Если известное читателю имя автора отсылает к его предшествующему творчеству, а также к биографии (те или иные ее факты могут усиливать воздействие произведения: «Что делать?», написанное в Петрапавловской крепости, обычно воспринимается в контексте трагической судьбы Чернышевского), то авторское обозначение жанра (частое в подзаголовке) связывает данное сочинение с другими, с определенной литературной традицией. Роль жанровых обозначений в формировании «горизонта ожидания» (Х.-Р. Яусс1) читателя чрезвычайно велика: слова «роман», «комедия», «идиллия» и т. п. возбуждают в подготовленном читателе целый комплекс литературных ассоциаций. Нетрадиционное, спорное, на взгляд публики и критики, жанровое обозначение нередко задает направление интерпретации: почему «Вишневый сад» — комедия! «Медный всадник» — петербургская повесть «Мертвые души» — поэма!
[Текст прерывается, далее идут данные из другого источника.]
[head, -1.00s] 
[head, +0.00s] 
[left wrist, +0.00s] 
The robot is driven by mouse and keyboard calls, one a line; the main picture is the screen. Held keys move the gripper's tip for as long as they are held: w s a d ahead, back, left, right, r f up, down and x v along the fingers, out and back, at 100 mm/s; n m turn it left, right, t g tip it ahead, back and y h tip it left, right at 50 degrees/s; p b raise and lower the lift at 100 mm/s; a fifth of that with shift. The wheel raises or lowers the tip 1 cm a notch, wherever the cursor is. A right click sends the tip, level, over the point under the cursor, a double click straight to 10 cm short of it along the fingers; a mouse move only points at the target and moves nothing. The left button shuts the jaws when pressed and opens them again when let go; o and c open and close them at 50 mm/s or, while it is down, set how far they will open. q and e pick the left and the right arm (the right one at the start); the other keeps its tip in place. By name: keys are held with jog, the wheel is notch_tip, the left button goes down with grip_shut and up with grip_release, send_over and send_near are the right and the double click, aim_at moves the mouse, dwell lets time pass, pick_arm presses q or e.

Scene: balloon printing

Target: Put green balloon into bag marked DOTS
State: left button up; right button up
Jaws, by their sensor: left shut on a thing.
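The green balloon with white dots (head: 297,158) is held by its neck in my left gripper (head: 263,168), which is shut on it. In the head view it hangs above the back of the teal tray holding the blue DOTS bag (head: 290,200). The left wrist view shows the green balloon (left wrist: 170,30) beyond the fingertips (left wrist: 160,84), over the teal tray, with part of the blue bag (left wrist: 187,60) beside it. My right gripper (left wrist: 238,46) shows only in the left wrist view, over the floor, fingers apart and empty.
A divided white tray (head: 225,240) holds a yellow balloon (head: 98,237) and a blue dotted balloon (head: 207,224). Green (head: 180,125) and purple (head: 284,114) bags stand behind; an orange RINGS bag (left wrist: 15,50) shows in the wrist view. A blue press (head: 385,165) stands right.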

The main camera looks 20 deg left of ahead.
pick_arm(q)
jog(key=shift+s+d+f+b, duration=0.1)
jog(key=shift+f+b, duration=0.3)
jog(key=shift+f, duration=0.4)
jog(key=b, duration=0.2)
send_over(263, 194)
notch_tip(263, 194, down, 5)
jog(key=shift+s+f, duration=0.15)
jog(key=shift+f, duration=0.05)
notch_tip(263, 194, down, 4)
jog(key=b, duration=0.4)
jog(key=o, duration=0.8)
Таким образом, для возможных компонента заглавия: имя (псевдоним) автора и жанровый подзаголовок (его эквивалентом может служить помещение текста в определенном разделе книги, рубрике журнала и пр.) — ведут за пределы данного произведения: к литературной (и общественной) репутации писателя, фактам его биографии, к жанровой традиции; именно поэтому они в высокой степени информативны. Название произведения относится как будто только к нему: «Отцы и дети», «Анна Каренина». Это так и не совсем так: ведь название может быть очень характерным для определенного исторического времени, национальной традиции, жанра, литературного направления и пр. Сравним, например, два заглавия: «Евгений Онегин» и «Евгений, или Пагубные следствия дурного воспитания и сообщества». Двойное заглавие второго произведения —знак его причастности к просветительской нравоучительной литературе (ср.: «Памела, или Вознагражденная добродетель» С. Ричардсона, «Российский Жилблаз, или Похождения князя Гаврилы Симоновича Чистякова» В.Т. Нарежного).
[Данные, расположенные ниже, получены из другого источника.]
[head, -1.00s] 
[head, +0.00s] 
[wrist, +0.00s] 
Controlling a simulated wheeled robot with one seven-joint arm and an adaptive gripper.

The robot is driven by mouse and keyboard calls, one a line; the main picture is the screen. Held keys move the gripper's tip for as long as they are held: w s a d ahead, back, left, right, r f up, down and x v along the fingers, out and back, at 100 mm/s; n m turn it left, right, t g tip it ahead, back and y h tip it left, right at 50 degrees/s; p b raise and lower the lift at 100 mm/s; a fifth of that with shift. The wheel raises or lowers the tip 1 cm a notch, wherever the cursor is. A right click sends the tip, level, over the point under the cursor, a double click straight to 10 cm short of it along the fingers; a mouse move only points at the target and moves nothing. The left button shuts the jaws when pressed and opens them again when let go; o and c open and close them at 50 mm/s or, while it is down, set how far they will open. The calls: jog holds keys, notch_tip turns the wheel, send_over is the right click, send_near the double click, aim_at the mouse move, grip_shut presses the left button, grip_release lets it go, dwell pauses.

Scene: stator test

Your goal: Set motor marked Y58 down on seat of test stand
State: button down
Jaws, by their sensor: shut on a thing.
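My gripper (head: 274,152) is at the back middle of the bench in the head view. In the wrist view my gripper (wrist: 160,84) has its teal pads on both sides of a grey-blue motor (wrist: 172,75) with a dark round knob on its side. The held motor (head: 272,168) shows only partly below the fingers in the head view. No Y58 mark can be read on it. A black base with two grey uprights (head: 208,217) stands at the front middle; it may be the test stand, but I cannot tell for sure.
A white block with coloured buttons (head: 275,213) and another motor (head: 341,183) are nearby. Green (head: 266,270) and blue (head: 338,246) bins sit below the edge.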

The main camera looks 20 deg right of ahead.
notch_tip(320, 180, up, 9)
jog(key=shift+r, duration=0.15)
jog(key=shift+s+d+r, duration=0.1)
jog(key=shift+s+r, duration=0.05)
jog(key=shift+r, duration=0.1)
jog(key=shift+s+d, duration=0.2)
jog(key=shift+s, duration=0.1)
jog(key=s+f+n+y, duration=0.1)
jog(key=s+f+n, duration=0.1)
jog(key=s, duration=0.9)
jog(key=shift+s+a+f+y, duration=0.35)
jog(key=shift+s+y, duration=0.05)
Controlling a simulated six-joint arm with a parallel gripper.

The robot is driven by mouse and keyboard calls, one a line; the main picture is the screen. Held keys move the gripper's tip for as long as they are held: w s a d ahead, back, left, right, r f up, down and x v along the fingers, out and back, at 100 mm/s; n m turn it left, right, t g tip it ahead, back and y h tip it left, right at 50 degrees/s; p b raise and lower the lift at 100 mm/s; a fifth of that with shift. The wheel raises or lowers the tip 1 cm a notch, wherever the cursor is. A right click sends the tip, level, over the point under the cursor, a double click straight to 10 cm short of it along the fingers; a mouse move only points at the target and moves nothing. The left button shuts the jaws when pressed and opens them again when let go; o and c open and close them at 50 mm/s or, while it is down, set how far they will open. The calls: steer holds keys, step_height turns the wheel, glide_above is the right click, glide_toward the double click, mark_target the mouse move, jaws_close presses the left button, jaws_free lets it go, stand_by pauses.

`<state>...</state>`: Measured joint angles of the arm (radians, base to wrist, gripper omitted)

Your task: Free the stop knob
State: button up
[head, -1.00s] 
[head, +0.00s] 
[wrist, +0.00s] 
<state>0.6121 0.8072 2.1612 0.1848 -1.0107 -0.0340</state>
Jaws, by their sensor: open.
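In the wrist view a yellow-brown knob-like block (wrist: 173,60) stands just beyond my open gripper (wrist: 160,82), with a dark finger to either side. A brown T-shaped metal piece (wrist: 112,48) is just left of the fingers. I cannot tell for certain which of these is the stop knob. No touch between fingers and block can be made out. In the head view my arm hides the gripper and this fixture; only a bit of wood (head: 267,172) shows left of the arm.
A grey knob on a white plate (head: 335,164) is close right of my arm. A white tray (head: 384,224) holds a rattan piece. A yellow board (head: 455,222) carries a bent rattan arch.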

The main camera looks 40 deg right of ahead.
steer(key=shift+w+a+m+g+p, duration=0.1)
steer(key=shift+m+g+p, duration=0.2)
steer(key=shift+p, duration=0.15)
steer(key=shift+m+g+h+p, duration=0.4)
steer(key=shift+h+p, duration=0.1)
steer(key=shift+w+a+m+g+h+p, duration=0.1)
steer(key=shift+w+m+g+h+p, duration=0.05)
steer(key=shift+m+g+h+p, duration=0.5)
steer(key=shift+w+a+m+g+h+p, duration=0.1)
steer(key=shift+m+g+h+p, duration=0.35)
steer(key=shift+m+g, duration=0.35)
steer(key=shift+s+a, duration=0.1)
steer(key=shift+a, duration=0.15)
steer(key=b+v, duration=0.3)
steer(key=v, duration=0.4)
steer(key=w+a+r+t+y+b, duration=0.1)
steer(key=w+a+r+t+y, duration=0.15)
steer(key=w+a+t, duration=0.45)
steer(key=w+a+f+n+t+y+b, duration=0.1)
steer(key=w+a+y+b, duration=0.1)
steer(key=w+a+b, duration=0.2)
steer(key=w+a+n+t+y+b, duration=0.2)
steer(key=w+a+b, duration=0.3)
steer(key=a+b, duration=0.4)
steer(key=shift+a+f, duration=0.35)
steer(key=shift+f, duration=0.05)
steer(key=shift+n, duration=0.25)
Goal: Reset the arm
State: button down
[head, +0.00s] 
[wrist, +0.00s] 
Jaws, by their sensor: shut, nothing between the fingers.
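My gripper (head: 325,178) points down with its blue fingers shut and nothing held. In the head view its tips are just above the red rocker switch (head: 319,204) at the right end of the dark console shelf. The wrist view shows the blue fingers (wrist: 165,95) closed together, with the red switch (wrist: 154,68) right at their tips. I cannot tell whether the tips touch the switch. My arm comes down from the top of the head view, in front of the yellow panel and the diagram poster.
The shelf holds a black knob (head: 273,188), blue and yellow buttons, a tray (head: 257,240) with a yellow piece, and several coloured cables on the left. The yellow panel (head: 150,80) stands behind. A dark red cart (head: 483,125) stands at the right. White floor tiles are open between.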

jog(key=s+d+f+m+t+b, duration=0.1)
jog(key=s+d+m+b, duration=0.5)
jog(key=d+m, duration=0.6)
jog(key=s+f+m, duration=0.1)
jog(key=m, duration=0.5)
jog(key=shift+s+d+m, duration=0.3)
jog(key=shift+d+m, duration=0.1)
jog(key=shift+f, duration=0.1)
Можно предположить, что роман о «пагубных следствиях...» написан раньше. Так оно и было: это произведение (в двух частях) опубликовано А.Е. Измайловымв 1799—1801 гг. Пушкин хорошо знал автора и, несомненно, в «Евгении Онегине» полемически откликнулся и на роман об Евгении Негодяеве (таково полное имя главного героя произведения Измайлова). А название вышеупомянутого сочинения Нарежного, заключающее в себе реминисценцию, побуждает предварительно прочесть роман А.Р. Лесажа «История Жиль Блаза из Сантиль-яны»; оба произведения продолжают жанровую традицию плутовского романа. Следовательно, и название может «информировать» об интертекстуальных связях, в которые вовлечено произведение.
Многовековая традиция внешнего оформления текста подчеркивает особую значимость заглавия произведения: и при рукописании, и после изобретения книгопечатания Иоганном Гутенбергом в середине XV в. (в России первая книга — «Апостол»—издана в 1564 г. Иваном Федоровым) заглавие графически всегда было выделено. Оно, действительно, представляет произведение, мобилизуя литературный опыт читателя и подготавливая его к встрече с основным текстом (возможно и другое: заглавие предостережет от чтения). В любом случае заглавие помогает: ведь «слова на обложке не могут не общаться со словами, спрятанными под обложку. Мало того: заглавие, поскольку оно не в отрыве от единого книжного тела и поскольку оно, параллель обложке, облегает текст и смысл,— вправе выдавать себя за главное книги»1.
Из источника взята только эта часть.